Industry sources said Fox Footy, where McGuire is one of the main hosts and a game caller, was taking a similar position to Nine, assuming that he would be back in his roles, without having a specific return date.
McGuire’s company, Jam TV, also produces Footy Classified, which is expected to have the same line-ups as last year, with shows on Monday and Wednesday nights.
McGuire’s departure has left the Collingwood board with a decision to make on his immediate successor, with businessman Peter Murphy the favourite, ahead of corporate recovery specialist Mark Korda. An external candidate for the presidency is unlikely at this stage. Ex-Victorian premier John Brumby and ex-Sport Australia and finance heavyweight John Wylie have ruled themselves out of the running.
But the Collingwood board also has to decide whether the president is appointed for an interim period until they find a longer-term successor – an option that appears unlikely – or for a full term.
McGuire’s board position can also be filled by an appointment and the board may also need to decide whether to wait for a new director to join before they decide the presidency.
Collingwood’s board nominations committee, led by wealthy businessman Bryan Dorman and recruitment specialist Peter Waite, has already been researching potential board members. Collingwood’s nominations committee can recommend for or against a candidate running for the board, but cannot block a member from nominating and going to an election.

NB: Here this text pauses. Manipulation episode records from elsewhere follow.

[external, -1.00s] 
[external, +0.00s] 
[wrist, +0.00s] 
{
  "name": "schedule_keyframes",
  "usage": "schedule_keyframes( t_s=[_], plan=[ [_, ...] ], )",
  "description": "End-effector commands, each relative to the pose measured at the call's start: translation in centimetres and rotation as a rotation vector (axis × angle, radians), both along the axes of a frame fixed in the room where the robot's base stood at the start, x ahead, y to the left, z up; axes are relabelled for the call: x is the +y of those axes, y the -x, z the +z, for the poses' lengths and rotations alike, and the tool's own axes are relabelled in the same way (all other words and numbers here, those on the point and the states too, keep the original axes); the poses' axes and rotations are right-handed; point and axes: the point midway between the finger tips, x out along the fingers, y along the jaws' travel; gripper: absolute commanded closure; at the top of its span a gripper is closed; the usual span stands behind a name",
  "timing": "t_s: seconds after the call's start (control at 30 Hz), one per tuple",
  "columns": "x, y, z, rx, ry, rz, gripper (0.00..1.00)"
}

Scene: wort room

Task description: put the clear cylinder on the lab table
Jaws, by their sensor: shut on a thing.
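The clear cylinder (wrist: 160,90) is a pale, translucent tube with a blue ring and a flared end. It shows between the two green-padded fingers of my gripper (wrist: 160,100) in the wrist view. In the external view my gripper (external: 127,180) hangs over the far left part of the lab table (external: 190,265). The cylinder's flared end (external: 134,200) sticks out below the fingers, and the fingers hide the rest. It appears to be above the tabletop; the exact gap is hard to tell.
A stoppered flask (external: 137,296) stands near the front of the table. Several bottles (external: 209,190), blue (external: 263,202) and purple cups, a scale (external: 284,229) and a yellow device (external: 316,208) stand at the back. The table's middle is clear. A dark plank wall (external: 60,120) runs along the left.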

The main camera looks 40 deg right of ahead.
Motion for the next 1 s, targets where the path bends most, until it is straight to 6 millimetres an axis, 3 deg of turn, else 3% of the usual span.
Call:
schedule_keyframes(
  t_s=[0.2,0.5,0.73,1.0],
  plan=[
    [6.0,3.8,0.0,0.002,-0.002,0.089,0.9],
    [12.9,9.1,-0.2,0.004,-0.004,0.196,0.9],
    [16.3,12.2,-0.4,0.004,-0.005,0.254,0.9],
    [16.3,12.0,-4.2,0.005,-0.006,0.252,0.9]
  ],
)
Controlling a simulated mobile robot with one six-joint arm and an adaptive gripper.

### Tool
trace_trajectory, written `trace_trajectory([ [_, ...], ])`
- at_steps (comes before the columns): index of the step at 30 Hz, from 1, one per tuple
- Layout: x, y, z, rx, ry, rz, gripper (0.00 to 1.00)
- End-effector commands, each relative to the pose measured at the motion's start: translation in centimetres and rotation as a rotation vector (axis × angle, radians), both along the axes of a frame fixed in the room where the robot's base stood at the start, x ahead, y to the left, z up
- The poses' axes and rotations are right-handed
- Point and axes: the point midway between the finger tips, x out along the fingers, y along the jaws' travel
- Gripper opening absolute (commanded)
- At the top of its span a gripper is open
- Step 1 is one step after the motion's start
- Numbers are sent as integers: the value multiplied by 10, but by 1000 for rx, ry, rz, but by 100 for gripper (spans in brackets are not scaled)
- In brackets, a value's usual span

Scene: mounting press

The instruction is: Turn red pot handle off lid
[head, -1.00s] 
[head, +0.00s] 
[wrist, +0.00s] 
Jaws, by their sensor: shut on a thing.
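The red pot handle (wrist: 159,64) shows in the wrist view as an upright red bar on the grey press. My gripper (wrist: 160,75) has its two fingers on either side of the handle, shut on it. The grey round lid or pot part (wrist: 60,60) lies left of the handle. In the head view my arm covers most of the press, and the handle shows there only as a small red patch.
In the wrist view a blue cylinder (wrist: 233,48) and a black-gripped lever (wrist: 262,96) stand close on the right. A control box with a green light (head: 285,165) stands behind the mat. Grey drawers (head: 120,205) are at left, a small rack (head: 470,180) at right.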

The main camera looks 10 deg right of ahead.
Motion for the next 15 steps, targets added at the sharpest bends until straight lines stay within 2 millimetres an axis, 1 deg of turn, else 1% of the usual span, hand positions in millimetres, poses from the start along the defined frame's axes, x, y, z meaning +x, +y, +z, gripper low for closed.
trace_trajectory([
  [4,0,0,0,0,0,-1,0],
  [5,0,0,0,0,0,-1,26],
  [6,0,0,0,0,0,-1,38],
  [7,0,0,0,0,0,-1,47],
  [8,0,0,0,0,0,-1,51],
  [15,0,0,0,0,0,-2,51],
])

McGuire had nearly two years to run on his term when he stood down, following fierce criticism from outside the club. Some fellow directors also took a view that it would be better if he stepped aside, as sponsors also expressed concerns following the release of the Do Better report on historic racism and McGuire’s widely criticised mention of a “historic and proud day” at a media conference following the leaking of the report.